Nas aulas em que pedi aos alunos que realizassem a tarefa do "Perfil da Tolerância", houve duas coisas a que fui especialmente sensível, e que estão para além dos perfis finais obtidos por triagem sucessiva em cada uma das turmas.

Uma delas foi a escolha da "Paciência". Foi, em geral, a primeira escolha logo na primeira parte da tarefe, em que não estava ainda nada apurado, em que cada aluno abordava a tarefa sem conhecer fosse o que fosse dos seus colegas. Nessa altura, a escolha da Paciência chegou a ser esmagadora em algumas das turmas.
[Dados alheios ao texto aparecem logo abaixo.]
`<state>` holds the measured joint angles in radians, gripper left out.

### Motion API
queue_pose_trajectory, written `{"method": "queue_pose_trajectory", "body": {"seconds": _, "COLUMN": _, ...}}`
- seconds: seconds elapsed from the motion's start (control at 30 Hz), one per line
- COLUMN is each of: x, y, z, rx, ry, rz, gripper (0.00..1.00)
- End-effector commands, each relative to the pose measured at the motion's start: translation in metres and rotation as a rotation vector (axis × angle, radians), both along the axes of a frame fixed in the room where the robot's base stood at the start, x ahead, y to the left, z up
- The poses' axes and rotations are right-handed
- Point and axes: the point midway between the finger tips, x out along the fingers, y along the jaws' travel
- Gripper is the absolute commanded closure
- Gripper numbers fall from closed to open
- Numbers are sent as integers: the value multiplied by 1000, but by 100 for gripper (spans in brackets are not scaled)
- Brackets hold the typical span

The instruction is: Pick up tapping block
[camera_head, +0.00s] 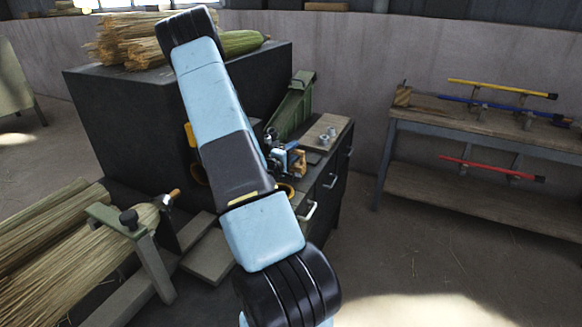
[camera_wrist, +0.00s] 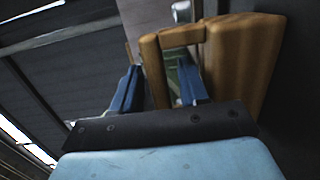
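The tapping block looks like an orange-brown wooden block (camera_wrist: 243,62) with a rectangular opening in it, close in front of the wrist camera. My gripper (camera_wrist: 160,88) has two blue fingers, one on each side of the block's narrow left bar. A greenish gap shows between that bar and the right finger, so the gripper looks open around it. In the head view, my gripper (camera_head: 281,157) is low over the dark cabinet's worktop beside the wooden block (camera_head: 297,164). My arm hides part of this area.
A green metal piece (camera_head: 292,105) and a board with metal pegs (camera_head: 327,134) stand close behind my gripper. The tall black box (camera_head: 125,120) with straw on top is left of my arm. A bench (camera_head: 478,125) with coloured handles is at right. Floor between is clear.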

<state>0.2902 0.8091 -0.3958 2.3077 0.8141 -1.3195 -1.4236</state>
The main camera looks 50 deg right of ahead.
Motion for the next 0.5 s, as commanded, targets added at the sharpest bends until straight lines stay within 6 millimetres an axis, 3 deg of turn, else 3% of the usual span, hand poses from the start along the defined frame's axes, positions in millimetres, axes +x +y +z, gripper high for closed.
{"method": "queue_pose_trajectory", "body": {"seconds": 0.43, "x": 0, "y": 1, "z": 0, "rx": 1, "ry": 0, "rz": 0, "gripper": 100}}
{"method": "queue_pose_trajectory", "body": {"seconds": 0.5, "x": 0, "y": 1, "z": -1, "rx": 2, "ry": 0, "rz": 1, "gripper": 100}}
Foram depois as triagem seguintes que modularam a escolha da Paciência, conhecidos que ficaram os pensamentos e as opiniões dos colegas da turma.
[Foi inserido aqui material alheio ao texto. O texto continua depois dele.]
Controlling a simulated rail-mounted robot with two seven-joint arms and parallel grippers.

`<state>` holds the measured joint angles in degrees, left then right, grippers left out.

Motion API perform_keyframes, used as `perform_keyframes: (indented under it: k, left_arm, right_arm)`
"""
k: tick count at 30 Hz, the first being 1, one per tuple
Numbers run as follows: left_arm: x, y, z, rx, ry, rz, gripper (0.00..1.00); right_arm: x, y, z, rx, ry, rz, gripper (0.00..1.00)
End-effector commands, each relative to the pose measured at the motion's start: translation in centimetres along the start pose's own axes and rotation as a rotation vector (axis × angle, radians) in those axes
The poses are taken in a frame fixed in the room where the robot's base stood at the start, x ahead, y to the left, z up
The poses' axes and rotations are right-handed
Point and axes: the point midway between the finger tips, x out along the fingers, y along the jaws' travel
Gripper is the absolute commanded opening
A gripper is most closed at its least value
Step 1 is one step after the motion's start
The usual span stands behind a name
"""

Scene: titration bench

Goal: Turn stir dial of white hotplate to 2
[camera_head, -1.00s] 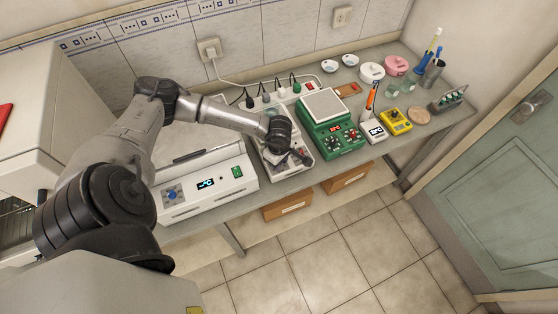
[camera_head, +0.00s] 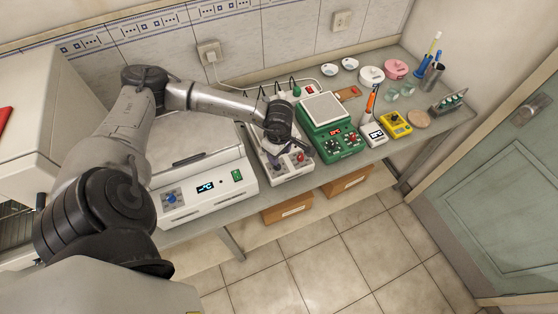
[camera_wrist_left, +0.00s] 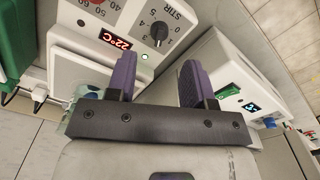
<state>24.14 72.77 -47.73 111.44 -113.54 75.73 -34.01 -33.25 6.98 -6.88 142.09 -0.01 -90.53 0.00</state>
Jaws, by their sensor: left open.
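The white hotplate (camera_head: 290,174) stands on the bench between the green hotplate and a larger white device. Its dark stir dial (camera_head: 278,168) is at the front; the left wrist view shows the black dial (camera_wrist_left: 158,32) beside the STIR label and printed numbers. I cannot tell exactly which number it points at. A lit display (camera_wrist_left: 115,41) reads 22°C. My left gripper (camera_wrist_left: 157,72) is open and empty, its purple fingers apart, with the dial beyond the gap between them. In the head view the left gripper (camera_head: 275,153) is over the hotplate, partly hiding its top.
A red knob (camera_head: 300,157) sits beside the stir dial. The green hotplate (camera_head: 333,140) is close on the right, the large white device (camera_head: 208,187) close on the left. A cable (camera_head: 237,84) runs behind. The floor in front is clear.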

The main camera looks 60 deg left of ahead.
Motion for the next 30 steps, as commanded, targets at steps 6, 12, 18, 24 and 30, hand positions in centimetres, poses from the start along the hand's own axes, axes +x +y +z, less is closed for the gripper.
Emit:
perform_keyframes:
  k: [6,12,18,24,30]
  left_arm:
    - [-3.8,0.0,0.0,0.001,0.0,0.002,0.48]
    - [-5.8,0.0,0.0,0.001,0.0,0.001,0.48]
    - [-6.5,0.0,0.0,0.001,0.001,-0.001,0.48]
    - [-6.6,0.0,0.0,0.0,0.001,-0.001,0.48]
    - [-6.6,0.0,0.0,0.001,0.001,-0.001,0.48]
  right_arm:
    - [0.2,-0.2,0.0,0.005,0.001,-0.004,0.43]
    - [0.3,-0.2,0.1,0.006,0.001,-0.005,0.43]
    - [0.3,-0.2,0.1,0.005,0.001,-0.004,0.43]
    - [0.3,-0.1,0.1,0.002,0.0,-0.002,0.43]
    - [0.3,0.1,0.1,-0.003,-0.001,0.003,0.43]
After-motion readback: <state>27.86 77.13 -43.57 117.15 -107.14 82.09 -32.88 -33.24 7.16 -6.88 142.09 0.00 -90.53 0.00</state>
Sim, a Paciência é mesmo a primeira coisa que salta à cabeça quando se fala em Tolerância, como que a dizer: «Para se conseguir ser tolerante é preciso ter muita paciência.» Parece uma coisa quase instintiva; parece e deve ser mesmo assim, terei de aprofundar este assunto. Fá-lo-ei, sim, lá mais para a frente.

A outra coisa que me tocou especialmente foi a escolha do Tempo, das Horas, da Pressa e da Pausa. A escolha e os comentários e desabafos que a propósito ouvi nas várias turmas.

Pareceu-me que os alunos pedem que sejam tolerantes com eles... Quem é que eles querem que seja tolerantes com eles? Os pais, os professores, a sociedade. Parece que os jovens sentem que que todos querem que eles façam coisas depressa, mais depressa; que demorem menos Tempo; que não deixem passar as Horas; que não lhes dão pausas suficientes. Os jovens querem ir mais devagar...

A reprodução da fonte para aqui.